WHAT THE TASK REQUIRES ▸ Gather every line that includes the word "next", please.

━━━━━ STORED DATA ━━━━━

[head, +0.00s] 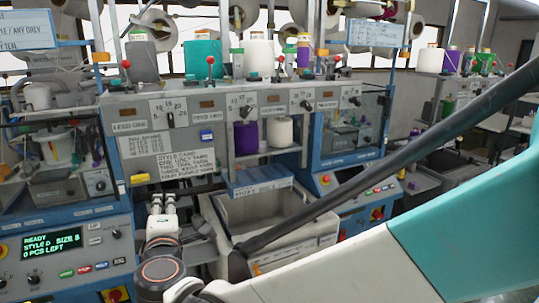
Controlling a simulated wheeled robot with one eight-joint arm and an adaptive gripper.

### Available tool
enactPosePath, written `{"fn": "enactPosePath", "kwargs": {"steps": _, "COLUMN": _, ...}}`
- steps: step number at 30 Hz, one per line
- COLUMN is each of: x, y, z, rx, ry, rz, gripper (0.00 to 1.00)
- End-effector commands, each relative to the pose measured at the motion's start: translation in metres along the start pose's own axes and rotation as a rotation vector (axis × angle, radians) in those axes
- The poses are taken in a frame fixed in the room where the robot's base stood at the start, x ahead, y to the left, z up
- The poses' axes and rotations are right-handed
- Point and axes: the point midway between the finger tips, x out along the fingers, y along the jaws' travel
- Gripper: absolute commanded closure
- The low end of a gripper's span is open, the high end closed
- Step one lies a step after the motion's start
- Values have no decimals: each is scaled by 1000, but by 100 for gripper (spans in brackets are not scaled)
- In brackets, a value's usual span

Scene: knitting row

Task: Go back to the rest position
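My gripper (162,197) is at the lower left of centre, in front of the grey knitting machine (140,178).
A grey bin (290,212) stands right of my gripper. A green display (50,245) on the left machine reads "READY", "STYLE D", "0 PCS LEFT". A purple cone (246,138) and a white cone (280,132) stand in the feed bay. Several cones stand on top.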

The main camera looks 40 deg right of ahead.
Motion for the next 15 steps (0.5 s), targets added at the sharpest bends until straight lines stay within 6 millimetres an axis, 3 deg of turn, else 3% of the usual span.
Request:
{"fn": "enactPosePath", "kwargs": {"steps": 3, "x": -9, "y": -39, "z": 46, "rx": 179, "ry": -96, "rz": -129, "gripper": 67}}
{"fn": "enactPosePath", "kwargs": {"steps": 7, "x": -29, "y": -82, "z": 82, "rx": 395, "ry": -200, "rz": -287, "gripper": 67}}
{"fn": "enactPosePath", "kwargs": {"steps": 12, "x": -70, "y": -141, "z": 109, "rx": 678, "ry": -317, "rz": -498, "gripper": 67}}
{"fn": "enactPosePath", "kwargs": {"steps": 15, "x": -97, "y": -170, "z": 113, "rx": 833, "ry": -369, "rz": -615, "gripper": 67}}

━━━━━
━━━━━ STORED DATA ━━━━━

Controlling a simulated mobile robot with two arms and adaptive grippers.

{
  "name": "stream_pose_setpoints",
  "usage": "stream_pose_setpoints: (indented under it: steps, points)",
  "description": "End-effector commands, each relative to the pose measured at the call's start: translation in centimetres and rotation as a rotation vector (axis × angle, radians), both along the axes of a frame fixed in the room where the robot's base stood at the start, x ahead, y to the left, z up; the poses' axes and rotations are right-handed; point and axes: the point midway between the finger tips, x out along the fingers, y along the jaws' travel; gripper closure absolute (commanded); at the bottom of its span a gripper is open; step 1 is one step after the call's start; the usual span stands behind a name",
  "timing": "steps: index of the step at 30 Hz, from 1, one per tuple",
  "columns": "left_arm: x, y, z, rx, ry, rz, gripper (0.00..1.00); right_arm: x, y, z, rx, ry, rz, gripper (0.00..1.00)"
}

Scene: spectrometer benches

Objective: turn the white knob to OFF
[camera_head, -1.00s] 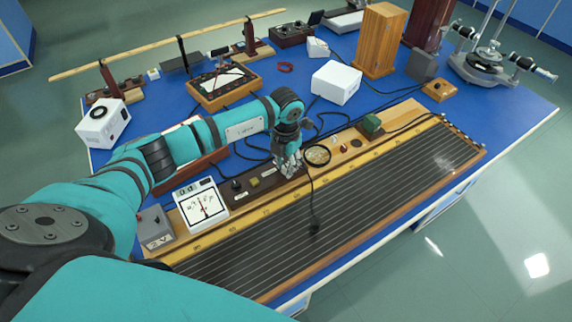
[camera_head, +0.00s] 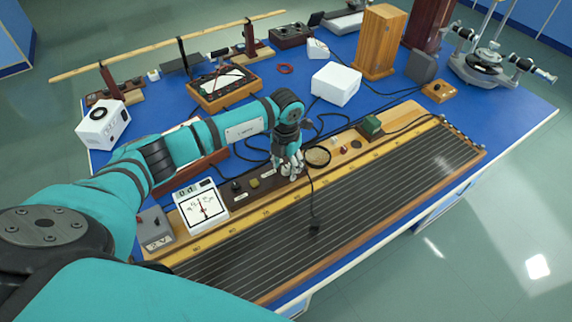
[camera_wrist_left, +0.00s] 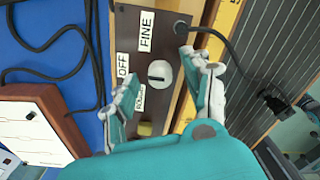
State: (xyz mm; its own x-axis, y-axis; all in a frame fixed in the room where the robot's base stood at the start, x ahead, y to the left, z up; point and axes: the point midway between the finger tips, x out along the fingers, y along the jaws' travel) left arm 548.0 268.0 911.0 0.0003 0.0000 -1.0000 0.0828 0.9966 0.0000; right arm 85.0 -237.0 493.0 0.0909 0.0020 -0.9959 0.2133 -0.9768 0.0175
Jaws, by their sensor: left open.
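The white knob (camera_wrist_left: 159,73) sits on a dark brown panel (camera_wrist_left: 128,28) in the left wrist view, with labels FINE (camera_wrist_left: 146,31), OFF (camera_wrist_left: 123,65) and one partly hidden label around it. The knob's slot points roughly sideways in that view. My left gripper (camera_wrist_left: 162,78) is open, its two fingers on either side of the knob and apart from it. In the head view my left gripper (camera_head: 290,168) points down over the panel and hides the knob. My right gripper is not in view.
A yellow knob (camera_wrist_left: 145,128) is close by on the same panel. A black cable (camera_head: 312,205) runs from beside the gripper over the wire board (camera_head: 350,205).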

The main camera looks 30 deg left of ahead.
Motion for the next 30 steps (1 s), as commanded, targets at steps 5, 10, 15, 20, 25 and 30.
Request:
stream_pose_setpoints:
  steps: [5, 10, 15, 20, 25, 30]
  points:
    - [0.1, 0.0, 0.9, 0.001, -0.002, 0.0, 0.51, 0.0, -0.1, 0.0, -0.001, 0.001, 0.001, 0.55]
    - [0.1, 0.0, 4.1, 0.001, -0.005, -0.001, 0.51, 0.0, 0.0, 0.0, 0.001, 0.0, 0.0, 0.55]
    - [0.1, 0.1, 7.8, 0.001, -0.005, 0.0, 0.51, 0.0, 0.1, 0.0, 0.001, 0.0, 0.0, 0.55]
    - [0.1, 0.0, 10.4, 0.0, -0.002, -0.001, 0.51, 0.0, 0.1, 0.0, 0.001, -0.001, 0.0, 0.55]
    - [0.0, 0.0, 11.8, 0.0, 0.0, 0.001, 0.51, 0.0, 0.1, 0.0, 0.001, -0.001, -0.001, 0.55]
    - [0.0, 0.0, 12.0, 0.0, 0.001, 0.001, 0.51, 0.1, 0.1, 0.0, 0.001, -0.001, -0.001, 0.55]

━━━━━

REPLY TO THE TASK ▸
Motion for the next 15 steps (0.5 s), targets added at the sharpest bends until straight lines stay within 6 millimetres an axis, 3 deg of turn, else 3% of the usual span.
Motion for the next 30 steps (1 s), as commanded, targets at steps 5, 10, 15, 20, 25 and 30.

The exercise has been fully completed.